Start of Input material

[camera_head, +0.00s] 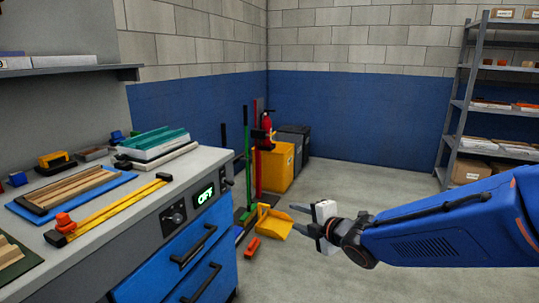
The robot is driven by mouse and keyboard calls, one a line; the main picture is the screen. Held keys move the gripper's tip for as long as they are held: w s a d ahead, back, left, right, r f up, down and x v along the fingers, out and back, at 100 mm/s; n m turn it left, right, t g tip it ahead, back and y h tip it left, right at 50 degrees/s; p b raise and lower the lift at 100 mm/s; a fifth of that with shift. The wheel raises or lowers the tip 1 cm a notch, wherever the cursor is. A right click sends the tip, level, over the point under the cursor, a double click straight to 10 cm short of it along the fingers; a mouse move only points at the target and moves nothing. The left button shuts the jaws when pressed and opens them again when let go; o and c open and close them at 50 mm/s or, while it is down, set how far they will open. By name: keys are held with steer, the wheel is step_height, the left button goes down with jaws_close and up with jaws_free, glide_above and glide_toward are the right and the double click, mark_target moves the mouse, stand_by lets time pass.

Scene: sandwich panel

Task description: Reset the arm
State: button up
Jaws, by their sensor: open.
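My blue arm reaches in from the right edge of the head camera view. My gripper (308,228) is at its left end, with its dark fingers apart and nothing between them. It hangs in the air over the grey floor, to the right of the workbench (205,160) and apart from it. In the picture it is just right of a yellow dustpan (272,220).
The bench carries a yellow clamp (115,208), wood strips on a blue sheet (75,190) and teal-topped panels (155,142). A yellow bin (275,168) and red extinguisher (266,130) stand behind. A shelf rack (462,105) stands right. Mid-floor is clear.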

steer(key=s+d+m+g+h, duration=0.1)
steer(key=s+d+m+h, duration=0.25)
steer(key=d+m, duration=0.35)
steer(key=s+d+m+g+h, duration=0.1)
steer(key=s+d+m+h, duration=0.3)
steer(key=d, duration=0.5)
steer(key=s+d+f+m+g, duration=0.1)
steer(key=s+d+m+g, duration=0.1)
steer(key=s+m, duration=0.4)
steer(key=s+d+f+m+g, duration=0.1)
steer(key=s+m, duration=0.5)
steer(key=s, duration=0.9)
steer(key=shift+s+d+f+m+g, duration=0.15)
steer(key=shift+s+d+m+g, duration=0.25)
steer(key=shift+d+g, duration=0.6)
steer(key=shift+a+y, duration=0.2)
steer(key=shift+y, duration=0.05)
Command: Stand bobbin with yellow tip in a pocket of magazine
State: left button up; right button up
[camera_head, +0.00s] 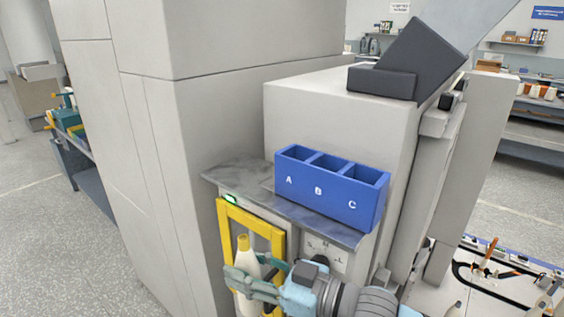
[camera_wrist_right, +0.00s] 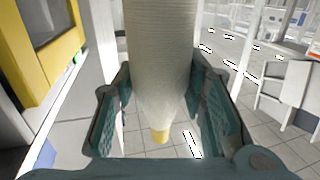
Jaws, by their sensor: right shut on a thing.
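The bobbin, a pale cream cone (camera_head: 246,262) with a yellow tip, is roughly upright in the head view, tip up. The magazine (camera_head: 318,197) is a blue box with three open-topped pockets lettered A, B and C. I see nothing standing in them, but their floors are hidden. The bobbin is apart from it, lower and to its left. My left gripper is not in view.
The magazine stands on a grey metal ledge (camera_head: 222,180) of a large pale machine. A yellow frame (camera_head: 278,241) and a panel with a dial (camera_head: 325,247) lie below the ledge. A tall pale cabinet wall (camera_head: 200,130) rises at left. Air above the magazine is clear.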

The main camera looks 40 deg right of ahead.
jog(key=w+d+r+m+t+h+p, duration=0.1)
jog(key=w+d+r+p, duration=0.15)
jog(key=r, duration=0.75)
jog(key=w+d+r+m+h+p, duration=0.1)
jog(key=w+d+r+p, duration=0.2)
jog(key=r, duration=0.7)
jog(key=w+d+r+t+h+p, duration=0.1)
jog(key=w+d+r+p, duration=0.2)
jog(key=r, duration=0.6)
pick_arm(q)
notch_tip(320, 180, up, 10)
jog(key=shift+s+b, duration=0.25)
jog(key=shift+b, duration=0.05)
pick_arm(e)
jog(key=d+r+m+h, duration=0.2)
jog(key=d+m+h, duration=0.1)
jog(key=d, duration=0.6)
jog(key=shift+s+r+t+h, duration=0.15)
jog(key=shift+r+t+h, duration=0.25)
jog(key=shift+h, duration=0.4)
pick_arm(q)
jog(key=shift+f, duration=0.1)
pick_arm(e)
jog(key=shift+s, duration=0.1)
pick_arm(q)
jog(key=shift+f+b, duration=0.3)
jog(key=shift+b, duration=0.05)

End of Input material

*Aim*: Copy the entries above faithfully and omit every image.

*Output for this exercise*:
[camera_head, +0.00s] 
The robot is driven by mouse and keyboard calls, one a line; the main picture is the screen. Held keys move the gripper's tip for as long as they are held: w s a d ahead, back, left, right, r f up, down and x v along the fingers, out and back, at 100 mm/s; n m turn it left, right, t g tip it ahead, back and y h tip it left, right at 50 degrees/s; p b raise and lower the lift at 100 mm/s; a fifth of that with shift. The wheel raises or lowers the tip 1 cm a notch, wherever the cursor is. A right click sends the tip, level, over the point under the cursor, a double click straight to 10 cm short of it along the fingers; a mouse move only points at the target and moves nothing. The left button shuts the jaws when pressed and opens them again when let go; o and c open and close them at 50 mm/s or, while it is down, set how far they will open. By name: keys are held with steer, the wheel is step_height, the left button goes down with jaws_close and up with jaws_free, glide_above and glide_toward are the right and the double click, mark_target moves the mouse, stand_by lets time pass.

Scene: sandwich panel

Task description: Reset the arm
State: button up
Jaws, by their sensor: open.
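My blue arm reaches in from the right edge of the head camera view. My gripper (308,228) is at its left end, with its dark fingers apart and nothing between them. It hangs in the air over the grey floor, to the right of the workbench (205,160) and apart from it. In the picture it is just right of a yellow dustpan (272,220).
The bench carries a yellow clamp (115,208), wood strips on a blue sheet (75,190) and teal-topped panels (155,142). A yellow bin (275,168) and red extinguisher (266,130) stand behind. A shelf rack (462,105) stands right. Mid-floor is clear.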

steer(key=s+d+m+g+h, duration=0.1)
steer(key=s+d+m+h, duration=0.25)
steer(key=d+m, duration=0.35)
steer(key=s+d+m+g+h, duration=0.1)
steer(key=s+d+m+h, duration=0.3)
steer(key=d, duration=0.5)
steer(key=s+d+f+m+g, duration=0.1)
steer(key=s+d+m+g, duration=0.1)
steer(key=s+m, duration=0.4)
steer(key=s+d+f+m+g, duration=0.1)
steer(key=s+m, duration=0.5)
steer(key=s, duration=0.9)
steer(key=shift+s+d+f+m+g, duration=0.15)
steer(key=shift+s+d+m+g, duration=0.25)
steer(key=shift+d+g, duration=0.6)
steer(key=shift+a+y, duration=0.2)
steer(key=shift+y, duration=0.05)
Command: Stand bobbin with yellow tip in a pocket of magazine
State: left button up; right button up
[camera_head, +0.00s] 
[camera_wrist_right, +0.00s] 
Jaws, by their sensor: right shut on a thing.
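The bobbin, a pale cream cone (camera_head: 246,262) with a yellow tip, is roughly upright in the head view, tip up. The magazine (camera_head: 318,197) is a blue box with three open-topped pockets lettered A, B and C. I see nothing standing in them, but their floors are hidden. The bobbin is apart from it, lower and to its left. My left gripper is not in view.
The magazine stands on a grey metal ledge (camera_head: 222,180) of a large pale machine. A yellow frame (camera_head: 278,241) and a panel with a dial (camera_head: 325,247) lie below the ledge. A tall pale cabinet wall (camera_head: 200,130) rises at left. Air above the magazine is clear.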

The main camera looks 40 deg right of ahead.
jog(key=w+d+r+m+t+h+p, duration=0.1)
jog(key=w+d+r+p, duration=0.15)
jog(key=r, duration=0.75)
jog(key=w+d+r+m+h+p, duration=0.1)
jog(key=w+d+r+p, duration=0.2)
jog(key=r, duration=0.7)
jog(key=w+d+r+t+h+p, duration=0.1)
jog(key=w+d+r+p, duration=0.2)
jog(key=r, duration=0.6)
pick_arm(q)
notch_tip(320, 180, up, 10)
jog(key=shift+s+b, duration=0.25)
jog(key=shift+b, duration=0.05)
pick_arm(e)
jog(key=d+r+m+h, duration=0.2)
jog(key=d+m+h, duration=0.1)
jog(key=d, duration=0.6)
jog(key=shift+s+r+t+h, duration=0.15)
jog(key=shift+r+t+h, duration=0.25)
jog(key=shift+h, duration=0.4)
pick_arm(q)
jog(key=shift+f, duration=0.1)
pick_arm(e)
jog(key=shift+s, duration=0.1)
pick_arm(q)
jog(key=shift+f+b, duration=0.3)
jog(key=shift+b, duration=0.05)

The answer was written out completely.